Please give the count of lines holding the string "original" and nothing besides.

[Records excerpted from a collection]
#####
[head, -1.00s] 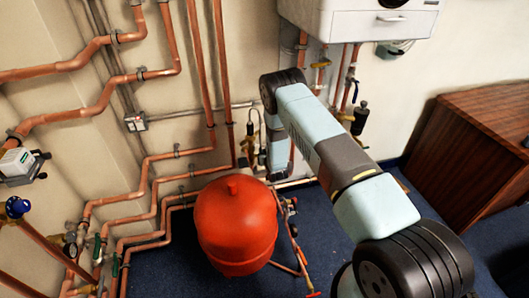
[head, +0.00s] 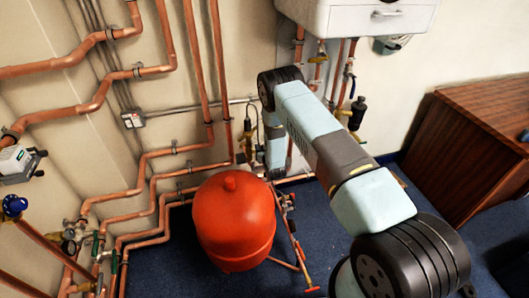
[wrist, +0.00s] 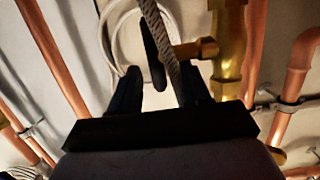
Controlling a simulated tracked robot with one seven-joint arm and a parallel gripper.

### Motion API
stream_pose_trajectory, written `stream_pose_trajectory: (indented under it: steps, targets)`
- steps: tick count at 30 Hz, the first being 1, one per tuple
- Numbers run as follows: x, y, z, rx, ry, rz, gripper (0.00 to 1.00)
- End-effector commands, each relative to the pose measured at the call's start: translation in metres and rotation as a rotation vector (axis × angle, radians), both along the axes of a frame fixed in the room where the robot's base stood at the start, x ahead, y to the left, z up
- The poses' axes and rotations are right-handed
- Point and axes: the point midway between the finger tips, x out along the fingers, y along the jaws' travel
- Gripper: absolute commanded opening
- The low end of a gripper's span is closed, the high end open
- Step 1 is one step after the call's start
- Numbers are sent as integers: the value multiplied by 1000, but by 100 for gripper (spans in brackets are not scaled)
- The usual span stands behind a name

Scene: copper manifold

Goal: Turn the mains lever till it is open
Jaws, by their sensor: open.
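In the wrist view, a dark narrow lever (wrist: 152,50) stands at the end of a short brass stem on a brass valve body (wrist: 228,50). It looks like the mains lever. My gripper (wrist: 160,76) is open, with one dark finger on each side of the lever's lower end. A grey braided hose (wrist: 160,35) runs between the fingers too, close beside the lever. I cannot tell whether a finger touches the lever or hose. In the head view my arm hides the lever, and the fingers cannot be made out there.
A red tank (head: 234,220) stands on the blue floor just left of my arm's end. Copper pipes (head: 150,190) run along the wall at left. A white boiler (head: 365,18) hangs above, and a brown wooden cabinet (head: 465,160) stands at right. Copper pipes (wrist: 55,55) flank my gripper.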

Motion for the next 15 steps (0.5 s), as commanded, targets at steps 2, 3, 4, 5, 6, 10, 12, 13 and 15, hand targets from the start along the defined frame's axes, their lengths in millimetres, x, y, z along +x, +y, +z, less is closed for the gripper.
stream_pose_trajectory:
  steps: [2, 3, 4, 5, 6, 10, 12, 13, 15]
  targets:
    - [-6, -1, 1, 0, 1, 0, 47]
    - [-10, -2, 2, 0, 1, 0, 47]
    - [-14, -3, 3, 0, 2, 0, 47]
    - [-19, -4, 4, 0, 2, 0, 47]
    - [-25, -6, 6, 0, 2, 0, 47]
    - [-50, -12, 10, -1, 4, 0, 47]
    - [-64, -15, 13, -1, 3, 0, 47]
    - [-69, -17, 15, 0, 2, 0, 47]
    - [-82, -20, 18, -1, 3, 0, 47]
#####
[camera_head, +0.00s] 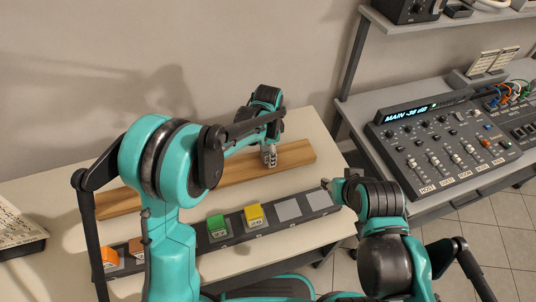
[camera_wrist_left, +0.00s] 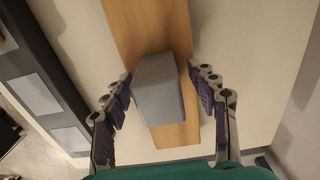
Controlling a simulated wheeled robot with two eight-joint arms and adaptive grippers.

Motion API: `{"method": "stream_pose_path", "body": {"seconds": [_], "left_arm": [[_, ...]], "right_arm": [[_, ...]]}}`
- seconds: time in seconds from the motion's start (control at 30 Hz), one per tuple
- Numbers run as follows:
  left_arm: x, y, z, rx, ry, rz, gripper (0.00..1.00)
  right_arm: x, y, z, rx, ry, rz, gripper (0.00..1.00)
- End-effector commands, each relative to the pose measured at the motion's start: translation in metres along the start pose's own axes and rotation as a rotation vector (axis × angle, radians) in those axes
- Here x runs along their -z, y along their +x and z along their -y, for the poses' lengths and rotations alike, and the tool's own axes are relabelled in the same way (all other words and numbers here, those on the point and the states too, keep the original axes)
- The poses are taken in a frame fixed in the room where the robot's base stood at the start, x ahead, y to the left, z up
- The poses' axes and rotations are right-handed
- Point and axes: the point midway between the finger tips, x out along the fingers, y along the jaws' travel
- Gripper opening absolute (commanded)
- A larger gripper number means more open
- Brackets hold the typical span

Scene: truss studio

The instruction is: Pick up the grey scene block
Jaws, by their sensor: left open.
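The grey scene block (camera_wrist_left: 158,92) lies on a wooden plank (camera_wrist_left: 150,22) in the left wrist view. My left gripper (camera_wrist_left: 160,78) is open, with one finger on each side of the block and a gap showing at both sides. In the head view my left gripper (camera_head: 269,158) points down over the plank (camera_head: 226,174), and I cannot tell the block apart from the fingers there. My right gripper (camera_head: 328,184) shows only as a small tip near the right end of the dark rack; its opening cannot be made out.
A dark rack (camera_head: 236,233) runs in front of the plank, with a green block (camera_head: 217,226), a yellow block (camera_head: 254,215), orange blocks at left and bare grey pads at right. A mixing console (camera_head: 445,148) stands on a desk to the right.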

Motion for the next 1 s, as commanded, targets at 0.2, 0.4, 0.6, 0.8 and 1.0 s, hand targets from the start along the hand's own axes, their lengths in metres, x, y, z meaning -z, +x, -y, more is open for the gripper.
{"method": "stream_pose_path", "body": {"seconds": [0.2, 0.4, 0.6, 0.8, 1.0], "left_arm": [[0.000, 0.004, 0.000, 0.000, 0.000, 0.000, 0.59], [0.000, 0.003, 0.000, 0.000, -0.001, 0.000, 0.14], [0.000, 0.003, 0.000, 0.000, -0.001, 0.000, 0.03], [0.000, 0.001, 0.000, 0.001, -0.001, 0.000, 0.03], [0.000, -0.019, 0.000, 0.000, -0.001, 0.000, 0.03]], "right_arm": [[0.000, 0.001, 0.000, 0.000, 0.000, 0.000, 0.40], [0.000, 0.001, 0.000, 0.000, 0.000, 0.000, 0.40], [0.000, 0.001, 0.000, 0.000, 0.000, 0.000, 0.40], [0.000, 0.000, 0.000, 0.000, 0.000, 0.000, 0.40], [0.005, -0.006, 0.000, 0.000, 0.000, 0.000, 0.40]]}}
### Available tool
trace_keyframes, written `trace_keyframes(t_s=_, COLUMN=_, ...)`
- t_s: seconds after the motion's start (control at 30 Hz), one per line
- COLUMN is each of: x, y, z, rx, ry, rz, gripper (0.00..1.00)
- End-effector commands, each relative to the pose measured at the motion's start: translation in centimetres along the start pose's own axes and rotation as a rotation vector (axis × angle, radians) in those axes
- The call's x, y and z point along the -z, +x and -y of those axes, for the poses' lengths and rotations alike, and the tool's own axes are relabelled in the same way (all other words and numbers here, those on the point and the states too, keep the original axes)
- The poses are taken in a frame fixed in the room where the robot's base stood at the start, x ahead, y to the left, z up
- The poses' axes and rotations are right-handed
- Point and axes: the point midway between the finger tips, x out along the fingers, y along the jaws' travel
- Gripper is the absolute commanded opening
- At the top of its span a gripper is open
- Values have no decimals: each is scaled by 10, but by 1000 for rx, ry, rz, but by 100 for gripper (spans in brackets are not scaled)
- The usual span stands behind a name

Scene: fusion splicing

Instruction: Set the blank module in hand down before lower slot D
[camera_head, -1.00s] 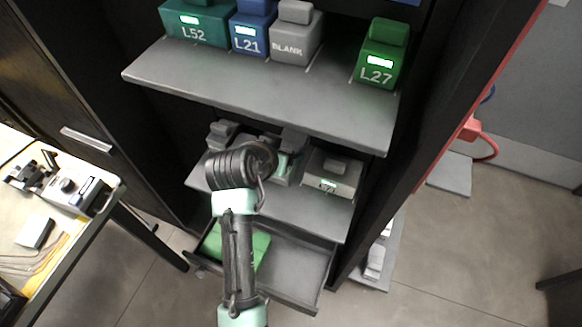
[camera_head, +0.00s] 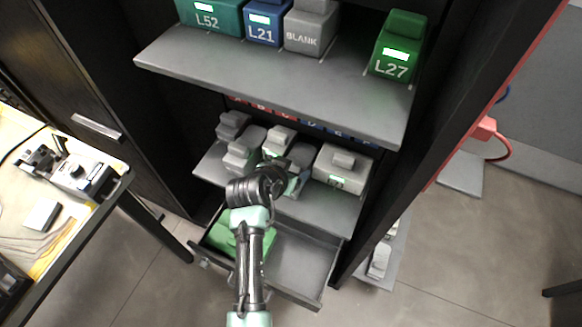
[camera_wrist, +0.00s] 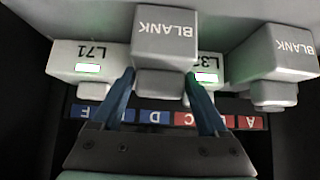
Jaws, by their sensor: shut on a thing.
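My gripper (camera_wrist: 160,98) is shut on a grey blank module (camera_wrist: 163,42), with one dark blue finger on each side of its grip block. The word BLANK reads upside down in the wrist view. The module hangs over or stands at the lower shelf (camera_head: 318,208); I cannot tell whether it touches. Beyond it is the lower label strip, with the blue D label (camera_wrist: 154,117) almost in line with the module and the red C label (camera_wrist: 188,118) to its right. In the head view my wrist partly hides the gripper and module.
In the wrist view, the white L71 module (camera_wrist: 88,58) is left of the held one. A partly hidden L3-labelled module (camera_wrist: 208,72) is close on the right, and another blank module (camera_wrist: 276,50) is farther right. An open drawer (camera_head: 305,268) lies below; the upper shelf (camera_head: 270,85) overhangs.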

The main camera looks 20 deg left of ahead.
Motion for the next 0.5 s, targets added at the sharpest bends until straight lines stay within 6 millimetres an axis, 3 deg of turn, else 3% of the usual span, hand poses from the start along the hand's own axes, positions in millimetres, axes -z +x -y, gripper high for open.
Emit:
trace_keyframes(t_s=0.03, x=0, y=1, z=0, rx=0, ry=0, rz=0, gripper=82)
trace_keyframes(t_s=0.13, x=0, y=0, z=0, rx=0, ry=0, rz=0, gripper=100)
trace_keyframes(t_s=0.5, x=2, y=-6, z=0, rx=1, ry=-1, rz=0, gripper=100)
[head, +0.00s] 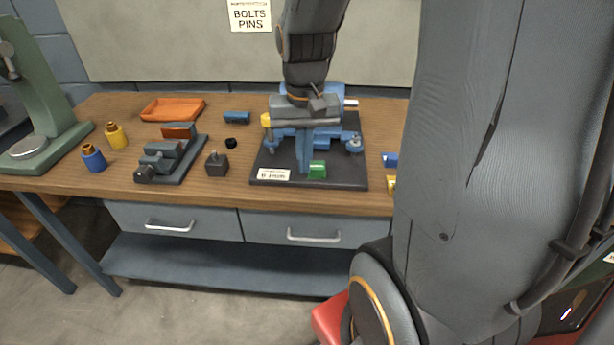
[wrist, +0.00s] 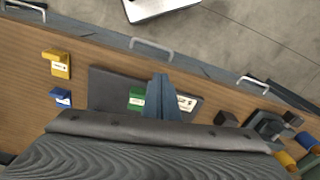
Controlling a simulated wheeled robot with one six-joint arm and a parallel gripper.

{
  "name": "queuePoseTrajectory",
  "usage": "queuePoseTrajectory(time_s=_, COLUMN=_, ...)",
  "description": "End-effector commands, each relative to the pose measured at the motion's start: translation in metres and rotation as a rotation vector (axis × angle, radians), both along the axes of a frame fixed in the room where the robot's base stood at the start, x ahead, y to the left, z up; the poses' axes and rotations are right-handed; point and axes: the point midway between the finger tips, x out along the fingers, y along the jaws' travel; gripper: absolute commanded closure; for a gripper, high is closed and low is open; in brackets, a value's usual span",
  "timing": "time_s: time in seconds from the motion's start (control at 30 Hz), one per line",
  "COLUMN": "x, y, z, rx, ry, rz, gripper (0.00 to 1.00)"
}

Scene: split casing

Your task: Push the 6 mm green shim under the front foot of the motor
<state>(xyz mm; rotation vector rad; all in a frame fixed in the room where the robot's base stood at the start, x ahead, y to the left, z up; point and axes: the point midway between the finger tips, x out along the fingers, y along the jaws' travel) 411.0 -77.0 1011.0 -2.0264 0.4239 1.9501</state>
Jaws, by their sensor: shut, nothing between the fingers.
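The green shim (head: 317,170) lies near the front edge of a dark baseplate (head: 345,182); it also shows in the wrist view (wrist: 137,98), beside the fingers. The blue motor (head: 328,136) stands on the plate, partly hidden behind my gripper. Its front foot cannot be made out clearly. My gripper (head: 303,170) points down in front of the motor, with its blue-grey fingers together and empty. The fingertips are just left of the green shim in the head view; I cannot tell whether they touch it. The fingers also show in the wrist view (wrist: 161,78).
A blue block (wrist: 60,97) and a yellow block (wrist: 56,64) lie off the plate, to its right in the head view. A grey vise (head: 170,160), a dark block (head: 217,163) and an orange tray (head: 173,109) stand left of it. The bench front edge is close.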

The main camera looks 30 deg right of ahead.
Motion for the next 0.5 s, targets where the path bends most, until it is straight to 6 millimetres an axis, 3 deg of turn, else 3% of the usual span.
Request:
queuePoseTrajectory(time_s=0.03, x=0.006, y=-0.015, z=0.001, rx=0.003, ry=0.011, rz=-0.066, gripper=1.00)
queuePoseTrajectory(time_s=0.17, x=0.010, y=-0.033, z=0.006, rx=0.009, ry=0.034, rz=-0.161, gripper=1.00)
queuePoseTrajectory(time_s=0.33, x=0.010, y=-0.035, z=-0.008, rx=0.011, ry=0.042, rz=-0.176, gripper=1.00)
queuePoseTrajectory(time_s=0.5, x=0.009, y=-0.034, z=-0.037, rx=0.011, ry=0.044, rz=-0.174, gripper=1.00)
#####
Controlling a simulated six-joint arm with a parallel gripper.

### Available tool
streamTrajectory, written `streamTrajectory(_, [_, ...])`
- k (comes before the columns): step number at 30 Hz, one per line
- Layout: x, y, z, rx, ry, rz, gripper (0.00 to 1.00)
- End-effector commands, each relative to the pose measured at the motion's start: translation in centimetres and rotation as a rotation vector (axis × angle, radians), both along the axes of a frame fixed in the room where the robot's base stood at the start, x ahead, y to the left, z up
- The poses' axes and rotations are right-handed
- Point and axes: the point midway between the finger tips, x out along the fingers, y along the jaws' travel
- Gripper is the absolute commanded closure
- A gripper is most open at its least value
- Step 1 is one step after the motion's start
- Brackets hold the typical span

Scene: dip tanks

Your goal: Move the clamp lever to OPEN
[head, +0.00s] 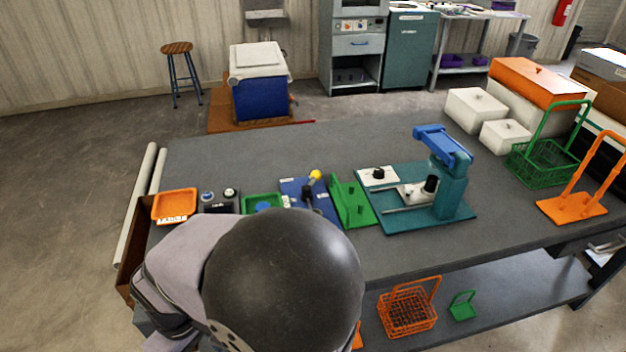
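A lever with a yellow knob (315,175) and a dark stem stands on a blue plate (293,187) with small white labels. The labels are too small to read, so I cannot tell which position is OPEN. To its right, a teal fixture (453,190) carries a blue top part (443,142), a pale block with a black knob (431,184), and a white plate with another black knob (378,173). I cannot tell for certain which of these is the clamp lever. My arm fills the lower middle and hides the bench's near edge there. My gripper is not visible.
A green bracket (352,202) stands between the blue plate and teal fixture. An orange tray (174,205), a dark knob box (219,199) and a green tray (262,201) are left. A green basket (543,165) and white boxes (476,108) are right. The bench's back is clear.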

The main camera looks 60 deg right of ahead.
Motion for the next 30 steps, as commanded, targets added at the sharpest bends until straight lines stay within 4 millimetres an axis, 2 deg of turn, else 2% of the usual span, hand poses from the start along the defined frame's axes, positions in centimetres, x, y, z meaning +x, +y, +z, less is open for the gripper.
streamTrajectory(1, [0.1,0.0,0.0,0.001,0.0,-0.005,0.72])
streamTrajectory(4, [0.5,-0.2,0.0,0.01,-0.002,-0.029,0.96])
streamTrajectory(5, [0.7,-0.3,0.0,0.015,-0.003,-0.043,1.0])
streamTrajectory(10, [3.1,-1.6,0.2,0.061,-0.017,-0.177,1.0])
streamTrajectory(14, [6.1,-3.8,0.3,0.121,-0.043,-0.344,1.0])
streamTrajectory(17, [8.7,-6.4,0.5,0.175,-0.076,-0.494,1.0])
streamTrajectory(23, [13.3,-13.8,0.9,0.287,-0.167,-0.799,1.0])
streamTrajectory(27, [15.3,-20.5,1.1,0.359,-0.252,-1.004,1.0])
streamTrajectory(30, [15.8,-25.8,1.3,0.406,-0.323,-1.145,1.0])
#####
- REPLY TO THE EXERCISE -
2